■ Objective: Skipping all pictures, set down the lines of the listing from the first through the one with "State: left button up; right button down".

■ Exercise materials:
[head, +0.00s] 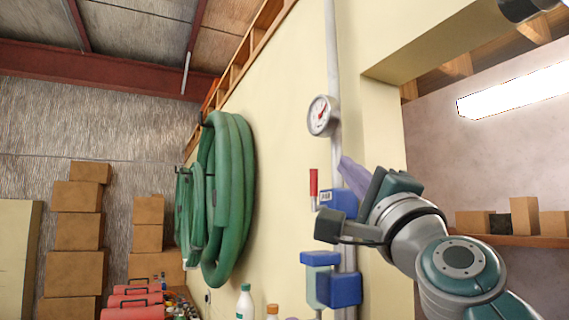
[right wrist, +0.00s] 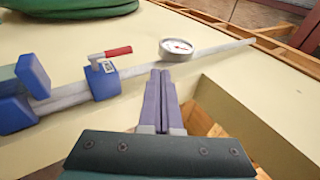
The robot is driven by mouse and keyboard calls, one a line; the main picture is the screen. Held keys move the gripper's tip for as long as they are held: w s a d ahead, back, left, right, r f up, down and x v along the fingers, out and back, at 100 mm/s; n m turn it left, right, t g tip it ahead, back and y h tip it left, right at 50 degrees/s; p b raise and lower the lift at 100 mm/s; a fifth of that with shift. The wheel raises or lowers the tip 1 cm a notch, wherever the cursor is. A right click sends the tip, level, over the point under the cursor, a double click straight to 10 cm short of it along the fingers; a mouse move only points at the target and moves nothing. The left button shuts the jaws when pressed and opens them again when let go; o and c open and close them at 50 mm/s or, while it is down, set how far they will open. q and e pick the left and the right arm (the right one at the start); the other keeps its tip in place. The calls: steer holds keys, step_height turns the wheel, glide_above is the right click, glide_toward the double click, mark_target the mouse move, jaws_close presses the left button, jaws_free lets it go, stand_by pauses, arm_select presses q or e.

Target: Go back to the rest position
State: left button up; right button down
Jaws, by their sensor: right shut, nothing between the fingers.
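My right gripper (head: 346,172) is in front of the pipe on the cream wall in the head view, just below the round gauge (head: 322,116). In the right wrist view its two purple fingers (right wrist: 161,75) are together with nothing between them. They point toward the wall, and the gauge (right wrist: 176,48) lies just beyond their tips in the picture. A blue valve block (head: 338,202) with a red lever (head: 314,183) sits on the pipe beside the gripper. I cannot tell whether the gripper touches anything. My left gripper does not show.
Blue filter fittings (head: 338,289) are lower on the pipe. Green hose coils (head: 230,195) hang on the wall to the left. Bottles (head: 245,303) stand at the bottom. Cardboard boxes (head: 78,232) are stacked at the far left. A shelf (head: 508,241) with boxes is in the recess on the right.

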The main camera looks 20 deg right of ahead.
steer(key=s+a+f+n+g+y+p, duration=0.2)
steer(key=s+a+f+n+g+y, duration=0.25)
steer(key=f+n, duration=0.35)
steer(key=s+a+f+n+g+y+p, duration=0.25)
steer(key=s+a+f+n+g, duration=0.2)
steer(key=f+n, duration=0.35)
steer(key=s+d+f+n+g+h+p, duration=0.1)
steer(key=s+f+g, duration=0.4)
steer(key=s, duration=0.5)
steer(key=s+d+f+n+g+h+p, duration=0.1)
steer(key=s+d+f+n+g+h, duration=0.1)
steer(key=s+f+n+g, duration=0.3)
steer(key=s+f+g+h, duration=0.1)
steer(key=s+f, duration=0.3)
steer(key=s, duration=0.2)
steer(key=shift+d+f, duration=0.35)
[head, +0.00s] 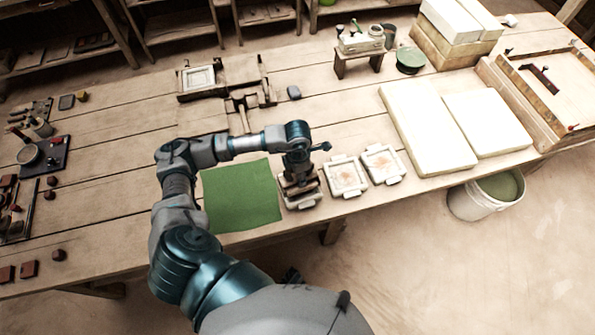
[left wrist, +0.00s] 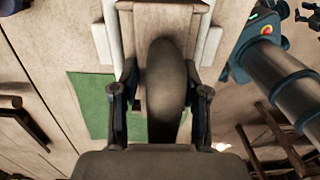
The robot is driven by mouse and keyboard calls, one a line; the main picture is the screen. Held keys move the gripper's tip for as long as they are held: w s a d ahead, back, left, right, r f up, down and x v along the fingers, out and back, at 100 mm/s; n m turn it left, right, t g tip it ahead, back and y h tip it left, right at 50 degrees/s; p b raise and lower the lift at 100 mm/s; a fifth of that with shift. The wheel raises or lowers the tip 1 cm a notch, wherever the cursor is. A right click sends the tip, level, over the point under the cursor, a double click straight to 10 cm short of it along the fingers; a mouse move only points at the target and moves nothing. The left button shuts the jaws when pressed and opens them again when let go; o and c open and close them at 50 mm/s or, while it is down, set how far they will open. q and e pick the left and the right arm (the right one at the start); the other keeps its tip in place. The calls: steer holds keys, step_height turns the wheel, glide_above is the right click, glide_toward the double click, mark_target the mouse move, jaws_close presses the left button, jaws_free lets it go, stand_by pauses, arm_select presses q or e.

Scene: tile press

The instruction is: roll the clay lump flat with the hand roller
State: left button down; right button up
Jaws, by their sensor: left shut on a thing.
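My left gripper (head: 299,178) is shut on a brown wooden tool (left wrist: 165,85), whose rounded grip lies between its fingers in the left wrist view. I cannot tell whether this tool is the hand roller. It is over a pale tile mould (head: 303,203) at the right edge of the green mat (head: 240,195). My gripper and the tool cover most of that mould; I cannot tell whether they touch. No clay lump shows clearly. A T-shaped wooden tool (head: 241,112) lies farther back. My right gripper is not in view.
Two more pale moulds, one (head: 346,176) and another (head: 383,164), lie to the right, with large white slabs (head: 427,125) beyond. A bucket (head: 484,198) stands on the floor at the front right.

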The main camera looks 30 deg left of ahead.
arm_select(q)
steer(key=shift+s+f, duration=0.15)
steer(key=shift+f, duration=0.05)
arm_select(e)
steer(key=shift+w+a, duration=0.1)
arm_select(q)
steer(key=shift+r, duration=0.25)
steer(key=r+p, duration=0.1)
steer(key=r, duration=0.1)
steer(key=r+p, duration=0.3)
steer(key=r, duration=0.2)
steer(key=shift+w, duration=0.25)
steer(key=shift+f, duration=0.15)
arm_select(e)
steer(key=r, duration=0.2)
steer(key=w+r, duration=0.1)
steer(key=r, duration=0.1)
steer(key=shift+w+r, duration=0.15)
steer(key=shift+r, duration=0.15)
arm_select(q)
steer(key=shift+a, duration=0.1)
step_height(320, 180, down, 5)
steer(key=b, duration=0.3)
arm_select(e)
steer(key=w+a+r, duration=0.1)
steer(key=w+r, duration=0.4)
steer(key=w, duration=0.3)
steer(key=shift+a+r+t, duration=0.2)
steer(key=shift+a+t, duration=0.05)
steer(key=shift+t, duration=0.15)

■ Solution for this task:
[head, +0.00s] 
[right wrist, +0.00s] 
The robot is driven by mouse and keyboard calls, one a line; the main picture is the screen. Held keys move the gripper's tip for as long as they are held: w s a d ahead, back, left, right, r f up, down and x v along the fingers, out and back, at 100 mm/s; n m turn it left, right, t g tip it ahead, back and y h tip it left, right at 50 degrees/s; p b raise and lower the lift at 100 mm/s; a fifth of that with shift. The wheel raises or lowers the tip 1 cm a notch, wherever the cursor is. A right click sends the tip, level, over the point under the cursor, a double click straight to 10 cm short of it along the fingers; a mouse move only points at the target and moves nothing. The left button shuts the jaws when pressed and opens them again when let go; o and c open and close them at 50 mm/s or, while it is down, set how far they will open. q and e pick the left and the right arm (the right one at the start); the other keeps its tip in place. The calls: steer holds keys, step_height turns the wheel, glide_above is the right click, glide_toward the double click, mark_target the mouse move, jaws_close presses the left button, jaws_free lets it go, stand_by pauses, arm_select presses q or e.

Target: Go back to the rest position
State: left button up; right button down

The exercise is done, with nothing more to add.